[Aim of the exercise] Skip the pictures and repeat each line of the data exactly.

[Provided data]
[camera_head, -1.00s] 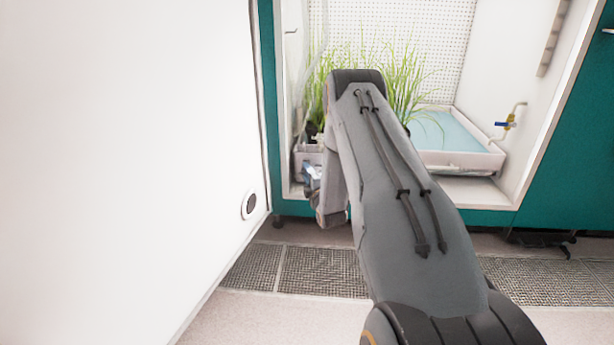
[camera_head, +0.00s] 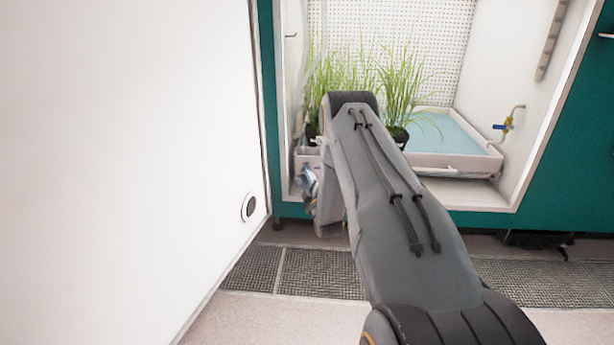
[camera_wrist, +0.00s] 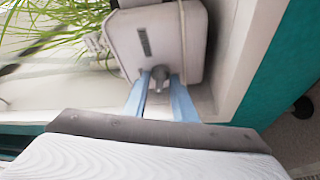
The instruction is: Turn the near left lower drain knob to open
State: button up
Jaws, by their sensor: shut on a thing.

[Reply to the exercise]
[camera_head, -1.00s] 
[camera_head, +0.00s] 
[camera_wrist, +0.00s] 
The instruction is: Turn the near left lower drain knob to open
State: button up
Jaws, by their sensor: shut on a thing.

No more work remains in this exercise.